Bald steht der Autor vor dem Grab seines Großvaters, kann von hier auf
Berge und über eine Landesgrenze schauen – Grenzen sind artifiziell und
Ergebnis von Kriegen, Launen oder Geld. Das ist hübsch illustriert, aber
keine nagelneue Erkenntnis. Und so geht es weiter, vieles mischt sich hier
zu einer sehr amerikanischen Erzählung: Interessierte Naivität als
Ausgangshaltung, viel dreht sich um Wurzeln, also irgendwie geartete
Ursprünge, die gern auf einen Essentialismus hinweisen – als würden
Familiengenealogien mehr zum Charakter beitragen als soziale, kulturelle
oder politische Umstände.
## Das grüne Biest
Vor allem aber wenn Cantú seinen Dienst in den Grenztruppen beschreibt, ist
„No Man’s Land“ überraschend leichtgewichtig. Denn der Autor war jahrela…
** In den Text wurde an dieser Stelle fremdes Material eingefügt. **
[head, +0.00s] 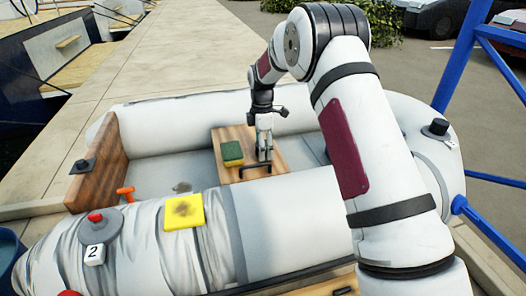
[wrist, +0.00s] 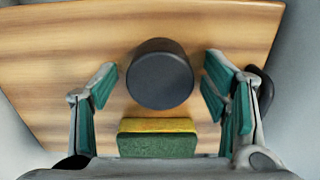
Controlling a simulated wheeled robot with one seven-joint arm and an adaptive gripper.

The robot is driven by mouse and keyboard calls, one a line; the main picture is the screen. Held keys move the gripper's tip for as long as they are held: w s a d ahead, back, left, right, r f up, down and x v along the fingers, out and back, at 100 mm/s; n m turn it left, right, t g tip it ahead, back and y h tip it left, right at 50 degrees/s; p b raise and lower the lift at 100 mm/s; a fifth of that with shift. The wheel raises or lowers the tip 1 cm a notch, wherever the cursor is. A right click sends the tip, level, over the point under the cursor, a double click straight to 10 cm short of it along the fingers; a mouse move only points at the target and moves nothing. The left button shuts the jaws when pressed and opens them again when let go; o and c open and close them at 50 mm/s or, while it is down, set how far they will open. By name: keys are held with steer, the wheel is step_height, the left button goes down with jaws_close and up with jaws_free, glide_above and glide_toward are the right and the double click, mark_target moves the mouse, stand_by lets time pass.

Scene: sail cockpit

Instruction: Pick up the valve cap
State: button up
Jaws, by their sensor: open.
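A dark round cap (wrist: 159,74), which looks like the valve cap, stands on a wooden board (wrist: 60,50) in the wrist view. My gripper (wrist: 160,90) is open, with one teal-padded finger to the left of the cap and one to the right, and gaps on both sides. In the head view my gripper (head: 264,150) points down over the wooden seat (head: 283,155) of the inflatable boat. I cannot make out the cap there; the gripper appears to hide it.
A green and yellow sponge (head: 232,153) lies on the seat close beside my gripper; it shows in the wrist view (wrist: 157,142) just below the cap. A dark handle (wrist: 264,88) is behind the right finger. A yellow patch (head: 184,211) and red-topped valve (head: 95,217) are on the near tube.

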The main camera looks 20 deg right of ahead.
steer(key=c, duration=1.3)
Angehöriger der Grenztruppen. Und da laufen der parlierende Ton,
literarische Versuche, einzelne Gedanken, Episoden und seine sicher
ehrenwerte Motivation, mehr über die Grenze verstehen zu wollen, in die
Falle seiner eigenen Naivität: Die Customs and Border Protection (CBP) ist
keineswegs ein fürsorgender Verein, der Einwanderer aus der Wüste klaubt,
sondern mit über 60.000 Angestellten die größte Vollzugsbehörde der USA,
jährliches Budget 16,4 Milliarden US-Dollar, mit mehr Fluggeräte als die
brasilianische Armee und vielen Sonderrechten ausgestattet.
Länger schon gilt die CBP als derart unkontrolliert, dass sie in Washington
auch das „grüne Biest“ genannt wird: Anwälte in der Grenzregion sammeln
Hunderte Menschenrechtsverstöße. Es gibt Dutzende Verfahren wegen
Drogenschmuggels, Bereicherung, Gewalt, sexueller Übergriffe bis zu
Vergewaltigung und Mord. Im Frühjahr dokumentierte die Bürgerrechts-Union
Aclu massive Übergriffe gegen Frauen und Jugendliche. Vieles wird
vertuscht, Verfahren verschleppt. Wenn man mit Anwälten an der Grenze über
die Dunkelziffer spricht, rollen manche mit weit aufgerissenen Augen.
Francisco Cantú aber sieht vor allem zwei Gruppen – gewalttätige
Drogenschmuggler und Illegale. Letztere greifen sie auf und schicken sie
zurück. Die Grausamkeit der Drogenmafia kennt er von Bildern, sie lässt ihn
kaum schlafen, schlecht träumen. Erst ganz am Ende, in einer Episode, die
Cantú zwischen Traum und Wirklichkeit balancieren lässt, löst sich diese
Dichotomie, als er einen Reiter am Rand des Big-Bend-Nationalparks nach den
Lebensumständen in der Gegend fragt. In Boquillas sei es sicher, antwortet
der und illustriert beiläufig die Hierarchie der Schwierigkeiten: „Die
Narcos behelligen uns nicht, selbst die Ranger und Grenzer lassen uns in
Ruhe.“
Bis es aber zu diesem „selbst“ kommt, hat Cantú einen weiten Weg gemacht
und dabei José kennengelernt: Mexikaner ohne Papiere, seit dreißig Jahren
im Land, Familienvater, treusorgender Ehemann, Modellangestellter. Cantú
ist da bereits aus dem Dienst ausgeschieden, studiert und arbeitet in einer
Kaffeehauskette. José zeigt ihm die Ungerechtigkeiten aus anderer
Perspektive: Der hatte seine sterbende Mutter besuchen wollen, kam beim
illegalen Überqueren in die Mühlen von CBP und Justiz.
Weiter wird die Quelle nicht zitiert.